* The problem *
Give every line from the entries that contains "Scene".

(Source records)
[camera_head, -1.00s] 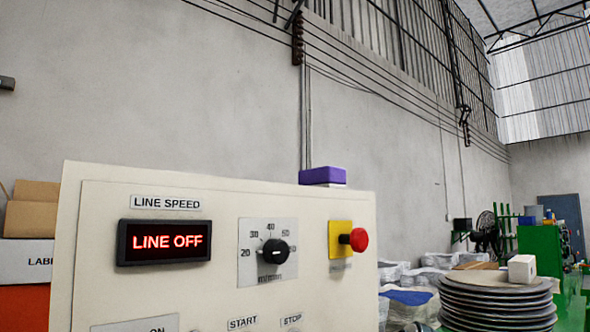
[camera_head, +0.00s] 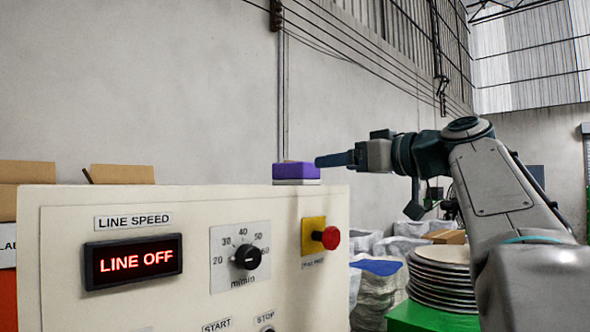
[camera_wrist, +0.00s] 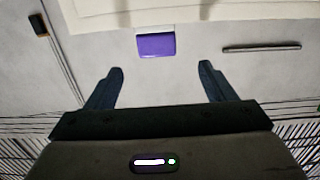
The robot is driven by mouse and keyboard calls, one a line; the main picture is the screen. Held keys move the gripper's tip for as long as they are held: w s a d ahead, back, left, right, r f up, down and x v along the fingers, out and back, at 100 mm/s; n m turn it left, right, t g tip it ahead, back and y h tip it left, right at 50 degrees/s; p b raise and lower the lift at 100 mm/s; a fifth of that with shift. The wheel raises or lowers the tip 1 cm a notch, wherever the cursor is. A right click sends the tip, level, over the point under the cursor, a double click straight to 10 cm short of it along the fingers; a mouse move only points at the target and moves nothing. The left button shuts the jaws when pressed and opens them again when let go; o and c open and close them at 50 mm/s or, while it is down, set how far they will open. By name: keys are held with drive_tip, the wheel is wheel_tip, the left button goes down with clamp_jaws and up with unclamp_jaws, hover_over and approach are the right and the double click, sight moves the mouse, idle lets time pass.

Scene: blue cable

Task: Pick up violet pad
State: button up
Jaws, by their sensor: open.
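The violet pad (camera_head: 296,171) sits on top of the cream control panel box (camera_head: 70,240), near its right end, with a white layer beneath it. In the wrist view the violet pad (camera_wrist: 156,45) lies ahead of the fingertips, between their lines and apart from them. My gripper (camera_head: 322,160) comes in from the right at about the pad's height, its fingertips close to the pad's right side. In the wrist view my gripper (camera_wrist: 160,68) is open and empty, with two dark fingers spread wide.
The panel has a LINE OFF display (camera_head: 133,261), a speed knob (camera_head: 247,257) and a red stop button (camera_head: 327,238). Cardboard boxes (camera_head: 122,174) stand behind it at left. A stack of dark discs (camera_head: 440,278) stands at right, near my arm.

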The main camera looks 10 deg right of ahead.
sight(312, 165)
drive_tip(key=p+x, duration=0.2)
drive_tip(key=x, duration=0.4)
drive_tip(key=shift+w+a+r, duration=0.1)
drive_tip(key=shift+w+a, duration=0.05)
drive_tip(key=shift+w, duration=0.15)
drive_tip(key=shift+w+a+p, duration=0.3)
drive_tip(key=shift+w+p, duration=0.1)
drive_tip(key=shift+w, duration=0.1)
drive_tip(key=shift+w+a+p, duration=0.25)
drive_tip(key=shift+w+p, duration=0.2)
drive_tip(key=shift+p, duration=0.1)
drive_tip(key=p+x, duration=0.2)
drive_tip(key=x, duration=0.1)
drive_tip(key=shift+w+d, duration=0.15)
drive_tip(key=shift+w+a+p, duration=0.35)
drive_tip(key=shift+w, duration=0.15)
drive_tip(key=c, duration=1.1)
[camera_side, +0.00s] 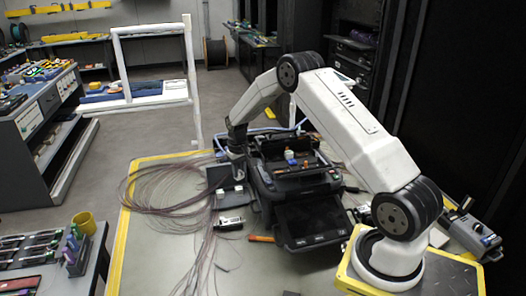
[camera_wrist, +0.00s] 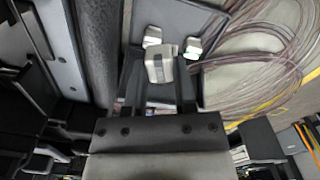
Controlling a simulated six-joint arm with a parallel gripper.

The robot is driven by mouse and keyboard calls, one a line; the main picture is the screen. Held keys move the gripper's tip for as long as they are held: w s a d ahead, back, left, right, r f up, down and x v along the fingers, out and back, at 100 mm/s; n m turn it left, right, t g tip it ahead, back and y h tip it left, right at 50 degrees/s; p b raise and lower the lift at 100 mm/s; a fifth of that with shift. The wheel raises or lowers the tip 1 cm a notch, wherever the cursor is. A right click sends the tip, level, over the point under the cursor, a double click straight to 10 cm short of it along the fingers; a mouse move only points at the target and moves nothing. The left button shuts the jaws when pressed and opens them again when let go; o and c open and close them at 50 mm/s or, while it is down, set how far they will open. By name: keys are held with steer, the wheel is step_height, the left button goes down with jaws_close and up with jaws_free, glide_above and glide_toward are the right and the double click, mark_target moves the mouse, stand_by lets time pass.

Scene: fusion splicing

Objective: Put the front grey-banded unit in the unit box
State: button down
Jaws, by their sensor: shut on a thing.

* Solution *
Scene: blue cable
Scene: fusion splicing

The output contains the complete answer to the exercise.